De la vie de Chilon, nous ne savons pas grand chose si ce n’est qu’il était contemporain d’Hippocrate. Mais s’il est cité ici, en dehors du rôle qu’il a eu dans la vie politique de son pays, c’est pour l’une de ses maximes les plus célèbres : « Qui pour quelqu’un se porte garant, se prépare des ennuis« , ce qui en fait une forme de préfigure des auteurs sceptiques.
Pittacos, comme les autres, « Sages », était très investi dans la politique de son temps mais il refusait l’aide de Crésus. Selon Diogène Laërce, ses quelques sentences étaient les suivantes :
– Il est difficile d’être véritablement vertueux (Livre I, p. 74)
– C’est l’exercice du pouvoir qui montre la valeur d’un homme (Id, p. 74)
– « Quelle est la chose la meilleure ?/Bien faire ce que l’on fait » (Id., p. 74)
– « Quelle est la chose la plus puissantes ?/Des coups de bâtons gradués » (Id., p. 74).
– « Qu’est-ce qui est agréable ?/Le temps
– Qu’est-ce qui est invisible ?/L’avenir
– Qu’est-ce qui est sûr ?/La terre
– Qu’est-ce qui est peu sûr ?/La mer
Selon Diogène Laërce toujours :
Il disait que les hommes intelligents, avant que les malheurs ne les atteignent, prévoient les moyens de les détourner, et que les hommes courageux les supportent une fois qu’ils sont arrivés (Id., p. 74).
Il disait également, « Ce que vous voulez faire, ne le dites pas d’avance, car si vous échouez, on rira de vous. Ne reprochez à personne un échec, par crainte de la colère des dieux.
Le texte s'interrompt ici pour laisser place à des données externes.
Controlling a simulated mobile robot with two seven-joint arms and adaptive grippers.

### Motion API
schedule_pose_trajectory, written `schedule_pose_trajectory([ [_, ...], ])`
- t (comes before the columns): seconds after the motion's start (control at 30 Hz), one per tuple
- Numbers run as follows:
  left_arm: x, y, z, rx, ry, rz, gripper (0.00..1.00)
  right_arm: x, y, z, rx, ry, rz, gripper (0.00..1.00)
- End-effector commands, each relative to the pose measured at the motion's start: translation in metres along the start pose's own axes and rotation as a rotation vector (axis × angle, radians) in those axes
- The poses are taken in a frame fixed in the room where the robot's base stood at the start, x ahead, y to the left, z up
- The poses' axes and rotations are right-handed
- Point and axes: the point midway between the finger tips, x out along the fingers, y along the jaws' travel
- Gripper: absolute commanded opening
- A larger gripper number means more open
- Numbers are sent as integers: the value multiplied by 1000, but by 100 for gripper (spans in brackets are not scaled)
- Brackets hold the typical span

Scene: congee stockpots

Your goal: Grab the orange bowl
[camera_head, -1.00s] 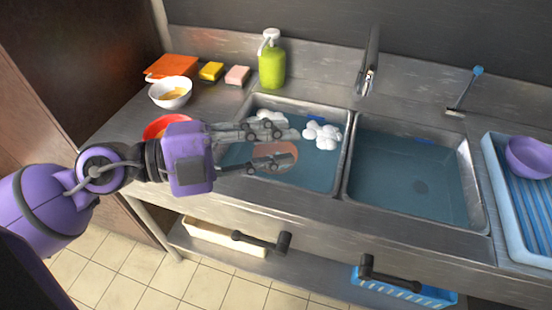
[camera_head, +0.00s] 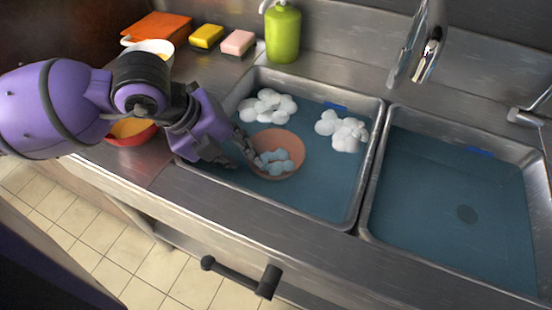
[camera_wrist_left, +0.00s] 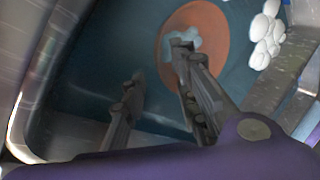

Qui a reçu un dépôt doit le rendre. Ne dites pas de mal d’un ami, n’en dites même pas d’un ennemi. Exercez-vous à la piété. Aimez la sagesse. Soyez franc, fidèle, expérimenté, soigneux. » (Id., p. 74).
Il est aussi l’auteur de la phrase : « Saisis l’occasion ! ». Sa sagesse est donc une forme de sagesse pratique comme le dirait Aristote, qui vise à la vertu morale.
Bias de Priène est considéré comme le plus grand des Sept Sages par Satyros (431-387 av. J-C). Dans ses écrits, il cherchait la meilleure manière d’être heureux mais c’était aussi un orateur passionné. Selon Diogène Laërce, son précepte le plus célèbre est :
« Exercez-vous à plaire à tous vos concitoyens, car c’est un grand sujet de joie ; l’orgueil au contraire, n’apporte que des ennuis. Être robuste, cela nous vient naturellement : être capable de dire des paroles utiles à sa patrie, c’est au contre le propre de l’esprit de de la raison. La richesse vient la plupart du temps du hasard. C’est un malheur de ne pouvoir supporter le malheur ; et c’est un mal de l’esprit de désirer l’impossible et d’oublier les maux d’autrui » (Id, p. 78).
Mais, selon Démétrios de Phalère, un orateur et homme d’Etat athénien (360-282 av. J-C), dans ses Apophtegmes des sept sages, les positions de Bias étaient légèrement différentes :
– La plupart des hommes sont malhonnêtes.
– Il faut te regarder dans un miroir : si tu te trouves beau, agis honnêtement ; si tu te trouves laid, corrige par l’honnêteté de ta conduite l’imperfection de la nature
(…)
– Déteste la précipitation et le bavardage, tu éviteras ainsi des fautes, car on ne tarde pas à regretter ces défauts.
– Aime la prudence (cité dans Les penseurs grecs avant Socrate, p. 27-28).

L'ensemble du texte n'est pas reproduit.